*Given information*:
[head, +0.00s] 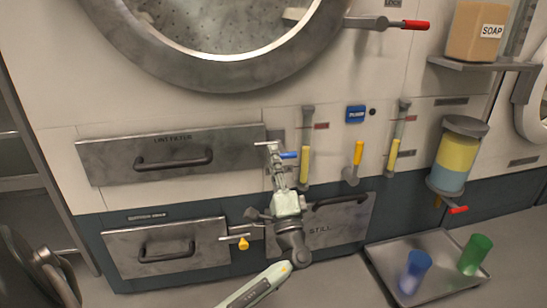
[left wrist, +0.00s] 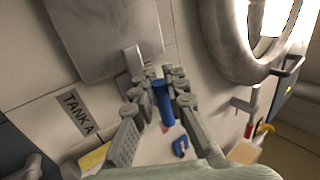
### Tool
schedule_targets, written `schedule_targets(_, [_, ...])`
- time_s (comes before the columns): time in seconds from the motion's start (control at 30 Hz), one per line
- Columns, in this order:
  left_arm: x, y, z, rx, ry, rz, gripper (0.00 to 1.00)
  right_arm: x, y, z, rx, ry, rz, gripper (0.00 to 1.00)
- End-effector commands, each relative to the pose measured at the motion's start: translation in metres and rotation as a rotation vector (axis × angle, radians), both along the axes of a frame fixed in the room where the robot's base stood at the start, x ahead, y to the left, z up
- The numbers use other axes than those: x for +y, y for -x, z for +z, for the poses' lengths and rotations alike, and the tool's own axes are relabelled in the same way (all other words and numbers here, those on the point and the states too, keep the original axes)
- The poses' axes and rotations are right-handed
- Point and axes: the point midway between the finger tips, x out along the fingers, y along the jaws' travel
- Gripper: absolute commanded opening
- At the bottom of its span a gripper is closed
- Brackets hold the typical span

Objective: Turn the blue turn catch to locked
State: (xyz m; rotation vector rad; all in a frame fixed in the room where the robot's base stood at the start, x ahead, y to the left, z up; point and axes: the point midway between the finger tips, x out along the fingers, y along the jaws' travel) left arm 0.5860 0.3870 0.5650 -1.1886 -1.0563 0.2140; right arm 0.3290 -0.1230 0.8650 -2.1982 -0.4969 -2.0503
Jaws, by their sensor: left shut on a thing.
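The blue turn catch (head: 289,155) sits at the right end of the lint filter drawer (head: 225,140). Its blue lever points to the right in the head view, with a metal piece beside it at the drawer edge. My left gripper (head: 277,165) is at the catch, reaching up from below. In the left wrist view the blue lever (left wrist: 162,103) stands between the two fingers of the left gripper (left wrist: 160,78), which are shut on it. The fingers hide part of the catch. My right gripper is in neither view.
A yellow-handled catch (head: 243,242) is by the lower left drawer (head: 165,250). A tray (head: 385,268) holds a blue cup (head: 415,270) and a green cup (head: 475,254). A round door (head: 220,80) is above.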

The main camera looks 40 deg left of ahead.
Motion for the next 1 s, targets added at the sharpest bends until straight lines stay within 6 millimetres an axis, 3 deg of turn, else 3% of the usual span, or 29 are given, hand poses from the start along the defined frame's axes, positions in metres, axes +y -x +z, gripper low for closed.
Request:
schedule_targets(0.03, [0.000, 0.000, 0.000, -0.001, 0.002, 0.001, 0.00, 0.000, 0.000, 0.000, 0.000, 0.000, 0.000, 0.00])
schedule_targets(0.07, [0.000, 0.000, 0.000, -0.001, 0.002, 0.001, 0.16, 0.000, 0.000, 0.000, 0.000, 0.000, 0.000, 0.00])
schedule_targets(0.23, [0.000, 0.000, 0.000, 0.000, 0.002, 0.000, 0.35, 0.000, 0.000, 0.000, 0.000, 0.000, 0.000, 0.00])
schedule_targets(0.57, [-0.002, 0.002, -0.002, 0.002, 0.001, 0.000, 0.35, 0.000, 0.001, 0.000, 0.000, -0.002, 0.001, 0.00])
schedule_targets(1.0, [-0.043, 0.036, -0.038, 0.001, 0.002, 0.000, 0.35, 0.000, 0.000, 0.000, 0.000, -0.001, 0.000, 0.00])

*Short task*: The pictures should not be reproduced; quote all of the other material exactly.

*Written response*:
[head, +0.00s] 
[left wrist, +0.00s] 
### Tool
schedule_targets, written `schedule_targets(_, [_, ...])`
- time_s (comes before the columns): time in seconds from the motion's start (control at 30 Hz), one per line
- Columns, in this order:
  left_arm: x, y, z, rx, ry, rz, gripper (0.00 to 1.00)
  right_arm: x, y, z, rx, ry, rz, gripper (0.00 to 1.00)
- End-effector commands, each relative to the pose measured at the motion's start: translation in metres and rotation as a rotation vector (axis × angle, radians), both along the axes of a frame fixed in the room where the robot's base stood at the start, x ahead, y to the left, z up
- The numbers use other axes than those: x for +y, y for -x, z for +z, for the poses' lengths and rotations alike, and the tool's own axes are relabelled in the same way (all other words and numbers here, those on the point and the states too, keep the original axes)
- The poses' axes and rotations are right-handed
- Point and axes: the point midway between the finger tips, x out along the fingers, y along the jaws' travel
- Gripper: absolute commanded opening
- At the bottom of its span a gripper is closed
- Brackets hold the typical span

Objective: Turn the blue turn catch to locked
State: (xyz m; rotation vector rad; all in a frame fixed in the room where the robot's base stood at the start, x ahead, y to the left, z up; point and axes: the point midway between the finger tips, x out along the fingers, y along the jaws' travel) left arm 0.5860 0.3870 0.5650 -1.1886 -1.0563 0.2140; right arm 0.3290 -0.1230 0.8650 -2.1982 -0.4969 -2.0503
Jaws, by their sensor: left shut on a thing.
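The blue turn catch (head: 289,155) sits at the right end of the lint filter drawer (head: 225,140). Its blue lever points to the right in the head view, with a metal piece beside it at the drawer edge. My left gripper (head: 277,165) is at the catch, reaching up from below. In the left wrist view the blue lever (left wrist: 162,103) stands between the two fingers of the left gripper (left wrist: 160,78), which are shut on it. The fingers hide part of the catch. My right gripper is in neither view.
A yellow-handled catch (head: 243,242) is by the lower left drawer (head: 165,250). A tray (head: 385,268) holds a blue cup (head: 415,270) and a green cup (head: 475,254). A round door (head: 220,80) is above.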

The main camera looks 40 deg left of ahead.
Motion for the next 1 s, targets added at the sharpest bends until straight lines stay within 6 millimetres an axis, 3 deg of turn, else 3% of the usual span, or 29 are given, hand poses from the start along the defined frame's axes, positions in metres, axes +y -x +z, gripper low for closed.
Request:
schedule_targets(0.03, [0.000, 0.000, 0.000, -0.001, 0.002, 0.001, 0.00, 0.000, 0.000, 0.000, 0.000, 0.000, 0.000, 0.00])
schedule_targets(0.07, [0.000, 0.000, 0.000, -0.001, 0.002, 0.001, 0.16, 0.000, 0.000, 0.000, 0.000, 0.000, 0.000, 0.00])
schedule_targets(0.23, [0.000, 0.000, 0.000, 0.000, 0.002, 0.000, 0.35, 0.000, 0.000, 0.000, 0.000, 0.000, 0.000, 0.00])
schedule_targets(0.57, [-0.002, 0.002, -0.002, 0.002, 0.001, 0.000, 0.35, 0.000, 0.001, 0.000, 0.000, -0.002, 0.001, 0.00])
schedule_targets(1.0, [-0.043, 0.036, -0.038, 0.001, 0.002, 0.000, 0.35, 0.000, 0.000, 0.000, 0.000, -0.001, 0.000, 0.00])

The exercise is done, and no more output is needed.